A comissão foi instaurada na Câmara dos Deputados. O presidente era o deputado Gabriel Passos, o relator, o deputado Dagoberto Salles, e um de seus membros mais ativos era o deputado Renato Archer. O primeiro a depor nessa comissão foi o Álvaro Alberto, eu fui o segundo. No relatório publicado depois, estão expostos os acontecimentos e as mudanças ocorridas no governo Café Filho, por influência do general Juarez Távora. Com essa mudança na política de energia atômica eu me afastei e fui afastado do problema.
E o acordo nuclear de 1975?
Acho que alguém disse ao presidente Geisel que o Brasil estaria muito atrasado no campo da energia nuclear. E ele fez esse acordo, até hoje muito controvertido, muito discutido. Penso que o Brasil perdeu vinte anos de trabalho e desenvolvimento. Os governos passados não entenderam a importância da energia atômica, e, quando se procurou remediar nossa carência, fez-se um acordo enorme com a Alemanha, envolvendo a compra de equipamentos caríssimos e em grande número, em vez de se fazer as coisas gradativamente, formando gente, tecnólogos, construindo os equipamentos, adaptando e inventando novas tecnologias.
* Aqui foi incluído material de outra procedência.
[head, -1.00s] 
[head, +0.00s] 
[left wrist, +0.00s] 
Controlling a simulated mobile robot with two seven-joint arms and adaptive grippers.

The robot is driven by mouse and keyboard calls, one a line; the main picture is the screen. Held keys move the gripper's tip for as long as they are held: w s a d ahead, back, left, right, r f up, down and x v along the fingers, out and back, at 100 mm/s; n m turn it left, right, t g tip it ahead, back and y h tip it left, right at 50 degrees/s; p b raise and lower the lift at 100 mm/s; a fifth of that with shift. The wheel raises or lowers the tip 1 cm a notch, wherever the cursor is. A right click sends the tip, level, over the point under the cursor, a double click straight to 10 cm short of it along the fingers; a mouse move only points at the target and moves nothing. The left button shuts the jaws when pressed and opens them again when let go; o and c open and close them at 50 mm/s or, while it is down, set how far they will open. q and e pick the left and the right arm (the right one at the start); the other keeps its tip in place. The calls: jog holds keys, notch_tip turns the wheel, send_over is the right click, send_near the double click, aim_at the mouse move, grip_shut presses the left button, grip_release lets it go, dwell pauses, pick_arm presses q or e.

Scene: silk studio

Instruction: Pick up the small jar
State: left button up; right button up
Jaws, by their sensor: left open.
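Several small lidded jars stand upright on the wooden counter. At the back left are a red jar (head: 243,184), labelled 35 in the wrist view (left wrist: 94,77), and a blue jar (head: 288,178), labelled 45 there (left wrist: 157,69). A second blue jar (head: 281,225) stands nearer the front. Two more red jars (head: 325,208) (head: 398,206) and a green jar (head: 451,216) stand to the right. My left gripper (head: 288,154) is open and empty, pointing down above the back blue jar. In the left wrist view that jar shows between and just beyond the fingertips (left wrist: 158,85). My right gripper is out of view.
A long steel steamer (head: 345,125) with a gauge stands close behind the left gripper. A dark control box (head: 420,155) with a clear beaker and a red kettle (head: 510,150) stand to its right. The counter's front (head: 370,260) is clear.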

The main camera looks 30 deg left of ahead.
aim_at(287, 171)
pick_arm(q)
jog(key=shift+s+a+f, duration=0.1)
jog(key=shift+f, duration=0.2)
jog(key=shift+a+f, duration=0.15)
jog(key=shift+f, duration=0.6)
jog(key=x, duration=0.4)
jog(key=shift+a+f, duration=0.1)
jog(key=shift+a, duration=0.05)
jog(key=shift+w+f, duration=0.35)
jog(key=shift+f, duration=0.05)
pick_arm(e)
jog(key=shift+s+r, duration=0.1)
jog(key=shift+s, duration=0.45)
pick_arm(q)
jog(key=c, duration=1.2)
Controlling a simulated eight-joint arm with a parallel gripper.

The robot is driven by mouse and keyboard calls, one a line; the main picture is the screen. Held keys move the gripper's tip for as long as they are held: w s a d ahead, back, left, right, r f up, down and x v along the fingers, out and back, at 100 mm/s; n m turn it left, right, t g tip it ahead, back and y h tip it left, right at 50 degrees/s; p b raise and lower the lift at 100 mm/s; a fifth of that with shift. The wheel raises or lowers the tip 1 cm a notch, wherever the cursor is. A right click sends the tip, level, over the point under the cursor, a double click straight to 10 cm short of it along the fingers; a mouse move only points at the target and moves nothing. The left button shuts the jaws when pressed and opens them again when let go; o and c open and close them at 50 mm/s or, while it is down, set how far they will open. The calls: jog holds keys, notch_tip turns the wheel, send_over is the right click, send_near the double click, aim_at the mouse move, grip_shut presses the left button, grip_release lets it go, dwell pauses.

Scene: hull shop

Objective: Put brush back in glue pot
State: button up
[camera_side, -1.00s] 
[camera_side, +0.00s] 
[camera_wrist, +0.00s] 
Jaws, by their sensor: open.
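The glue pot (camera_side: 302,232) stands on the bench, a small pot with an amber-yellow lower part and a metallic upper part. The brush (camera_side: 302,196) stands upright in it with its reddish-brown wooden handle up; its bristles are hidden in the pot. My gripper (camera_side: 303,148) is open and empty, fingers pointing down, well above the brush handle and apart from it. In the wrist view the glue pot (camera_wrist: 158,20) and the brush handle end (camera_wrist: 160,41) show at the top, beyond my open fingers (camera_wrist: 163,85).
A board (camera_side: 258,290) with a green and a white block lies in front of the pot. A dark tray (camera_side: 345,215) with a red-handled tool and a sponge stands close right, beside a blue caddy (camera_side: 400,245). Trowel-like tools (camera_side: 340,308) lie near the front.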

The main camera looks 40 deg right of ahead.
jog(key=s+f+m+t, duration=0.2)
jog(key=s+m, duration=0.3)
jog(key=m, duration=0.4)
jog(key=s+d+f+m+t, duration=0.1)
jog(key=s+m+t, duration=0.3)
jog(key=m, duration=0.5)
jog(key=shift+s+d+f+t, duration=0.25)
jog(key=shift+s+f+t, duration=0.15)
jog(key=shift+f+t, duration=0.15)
Mas, nada disso foi feito.
E a Universidade do Brasil nos anos 40, como era? Como foi sua entrada na carreira acadêmica?
Minha primeira experiência na Universidade do Rio de Janeiro deu-se em 1941, quando fui convidado a assumir o cargo de assistente de Luiz Sobrero, um italiano, professor de física teórica e física superior. Embora eu ainda não tivesse terminado o curso de física, isso era possível porque já era formado em química pela Escola de Engenharia de Pernambuco. Mas, a nomeação não saiu. O diretor da faculdade, o Raul Leitão da Cunha, disse que não havia verbas. Em 1945, quando terminei a tese, em Princeton, fui nomeado professor catedrático interino de física teórica e física superior na Faculdade de Filosofia, por indicação de Costa Ribeiro e do San Tiago Dantas, que era o diretor na época.
Qual era o panorama da física no Brasil em 1946?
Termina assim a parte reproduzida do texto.